Harmonia Mundi Multichannel SACD HMU 807423.24, (2 discs) 76:56; 31:18 ***:
The Tokyo String Quartet officially embarks on a new Beethoven cycle to celebrate the Tokyo’s most recent configuration, with Martin Beaver and Kikuei Ikeda, violins; Kazuhide Isomura, viola; and Clive Greensmith, cello. Recorded April 26-29, 2005 at Skywalker Sound in Marin County, California, the three Op. 59 quartets benefit from the Tokyo’s long experience. The performances balance a sense of intimacy with Beethoven’s often convulsive penchant for girth and expansiveness. The Op. 59 literally push the harmonic and structural envelope of the traditional string quartet medium, using combination sonata-rondo forms and deliberately mystifying the harmonic syntax with Neapolitan chords and the kinds of vertical ambiguity Schubert would find compelling for his own use.
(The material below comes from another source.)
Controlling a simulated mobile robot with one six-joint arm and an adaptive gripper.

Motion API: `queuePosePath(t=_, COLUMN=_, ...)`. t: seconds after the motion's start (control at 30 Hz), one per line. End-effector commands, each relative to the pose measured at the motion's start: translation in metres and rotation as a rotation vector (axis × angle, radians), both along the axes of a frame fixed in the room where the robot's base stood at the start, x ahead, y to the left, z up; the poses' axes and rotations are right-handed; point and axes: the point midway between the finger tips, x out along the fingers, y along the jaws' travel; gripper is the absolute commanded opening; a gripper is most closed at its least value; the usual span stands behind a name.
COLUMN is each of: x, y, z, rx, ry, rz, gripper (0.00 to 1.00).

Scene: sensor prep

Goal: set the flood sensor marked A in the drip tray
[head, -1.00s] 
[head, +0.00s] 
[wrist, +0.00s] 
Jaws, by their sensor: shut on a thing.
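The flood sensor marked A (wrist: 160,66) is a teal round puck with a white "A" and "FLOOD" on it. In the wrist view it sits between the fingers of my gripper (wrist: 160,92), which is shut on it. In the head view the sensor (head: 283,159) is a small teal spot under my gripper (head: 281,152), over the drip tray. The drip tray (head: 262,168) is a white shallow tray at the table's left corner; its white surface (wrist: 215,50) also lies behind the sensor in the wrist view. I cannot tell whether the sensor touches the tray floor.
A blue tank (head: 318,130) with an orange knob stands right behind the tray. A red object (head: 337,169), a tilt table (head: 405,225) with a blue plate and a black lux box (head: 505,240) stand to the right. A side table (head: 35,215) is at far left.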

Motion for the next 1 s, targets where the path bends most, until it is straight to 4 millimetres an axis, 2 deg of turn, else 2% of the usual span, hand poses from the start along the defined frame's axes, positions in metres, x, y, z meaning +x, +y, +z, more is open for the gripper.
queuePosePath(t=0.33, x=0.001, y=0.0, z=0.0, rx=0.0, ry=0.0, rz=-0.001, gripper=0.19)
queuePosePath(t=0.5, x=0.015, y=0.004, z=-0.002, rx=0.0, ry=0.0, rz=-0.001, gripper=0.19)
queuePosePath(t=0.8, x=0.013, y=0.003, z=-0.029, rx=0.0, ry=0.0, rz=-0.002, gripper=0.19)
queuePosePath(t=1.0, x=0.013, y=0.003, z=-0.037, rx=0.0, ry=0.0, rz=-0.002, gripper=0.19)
The heroic, symphonic proportions of the Op. 59, No. 1 F Major parallel the “Eroica” Symphony for the use of harmonic tension and contrapuntal efforts towards a resolution. The Tokyo assumes a relatively restrained stance in the opening Allegro, opting for studied, deft interplay among the groups of instruments, especially in the double fugue wherein Beethoven explores and explodes all kinds of harmonic tensions related to the F-G-F sequence that recurs throughout statements of the main theme. And while I find the Scherzo rhythmic tatoo in the cello and its subsequent permutations an adumbration of Mahler’s metrical experiments, the eerie quality of the writing, often deconstructing the melody among the four instruments, is played down by the Tokyo players, imploding rather than exploding the drama. The agonized F Minor proves tragically meditative, leading to the Theme russe, the same melody Moussorgsky used for his opera Boris Gudonov. The movement’s jauntiness comes as something of an anticlimax after the bleak emotions of the Adagio molto e mesto, but who could sustain these passions without relief?
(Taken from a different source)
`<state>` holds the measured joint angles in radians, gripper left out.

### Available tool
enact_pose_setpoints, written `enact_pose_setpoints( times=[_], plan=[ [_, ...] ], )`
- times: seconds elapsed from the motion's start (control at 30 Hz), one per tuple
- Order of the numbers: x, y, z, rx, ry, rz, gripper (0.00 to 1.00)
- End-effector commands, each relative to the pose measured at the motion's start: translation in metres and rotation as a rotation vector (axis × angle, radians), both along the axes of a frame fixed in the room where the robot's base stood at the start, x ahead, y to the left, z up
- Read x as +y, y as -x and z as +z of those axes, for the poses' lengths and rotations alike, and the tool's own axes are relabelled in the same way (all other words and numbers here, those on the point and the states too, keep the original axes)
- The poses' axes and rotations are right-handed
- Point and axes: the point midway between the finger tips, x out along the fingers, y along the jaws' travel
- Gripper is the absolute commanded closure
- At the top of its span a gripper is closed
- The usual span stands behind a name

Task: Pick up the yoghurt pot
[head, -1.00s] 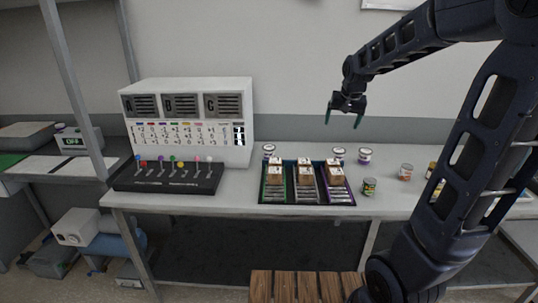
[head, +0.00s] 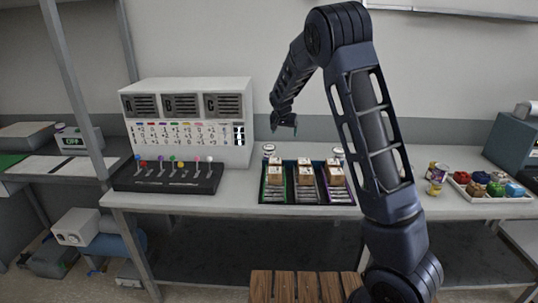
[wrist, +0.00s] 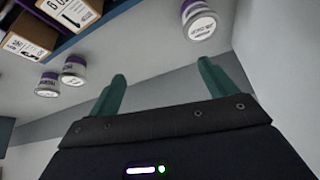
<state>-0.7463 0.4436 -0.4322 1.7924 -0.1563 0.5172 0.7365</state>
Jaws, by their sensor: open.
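Small white pots with purple bands look like yoghurt pots; their lid print is too small to read surely. One pot (head: 268,149) stands behind the left end of the tray. My gripper (head: 284,124) is open and empty above the bench, near the left pot. Its green fingers (wrist: 160,82) touch nothing.
A dark tray (head: 307,204) with several brown boxes sits on the bench. A white panel machine (head: 190,95) and a black lever box (head: 165,187) stand left. Cans (head: 436,172) and a white tray of coloured items (head: 455,179) are right. The wall is behind.

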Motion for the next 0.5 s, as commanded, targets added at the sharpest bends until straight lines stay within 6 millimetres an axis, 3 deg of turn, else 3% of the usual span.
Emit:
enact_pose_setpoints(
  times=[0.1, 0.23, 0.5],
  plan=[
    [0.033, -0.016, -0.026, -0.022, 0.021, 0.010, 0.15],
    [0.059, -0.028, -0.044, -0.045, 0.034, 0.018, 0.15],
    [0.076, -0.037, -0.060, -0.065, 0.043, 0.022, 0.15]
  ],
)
For my money, the Tokyo has been saving up their emotional ferocity for the E Minor Quartet, a piece which explores some very tight harmonic relationships, like the Neapolitan second compressed within a two-bar phrase. The tiny, incremental phrases, the creeping chromatic bass lines all contribute to a sense of compression which finds a foil in the remarkable Molto adagio, a stately hymn which yearns for infinite space. Listen for the chromatic peals in the Trio section of the Allegretto, the section Beethoven marks Maggiore, where a folkish Russian tune receive intense contrapuntal treatment for fifty measures. The ensuing Presto finale becomes wild and harmonically ambiguous, again undecided whether B or C is its key, perhaps reminiscent of Haydn’s blustery moods. The opening of Op. 59, No. 3 presents the kind of harmonic ambiguity we find again in the Ninth Symphony. The cello descends early, only to have the violin ascend at the movement’s conclusion. The violin rather dominates in concert ante fashion, some of the riffs reminiscent of the two Romances Beethoven had written earlier in his career. The weaving, throbbing theme of the Andante con moto has haunted my soul since Jean-Luc Godard used it for his film A Married Woman. The sheer, symphonic proportions of Beethoven’s hefty textures elicit many striking effects from the Tokyo Quatet, not the least of which occur in the Finale: Allegro molto, a volcanic eruption in music well met by the disciplined ferocity of the Tokyo ensemble. But why we cannot have the Harp Quartet, Op. 74 on the second disc is a mystery of marketing I am unable to solve.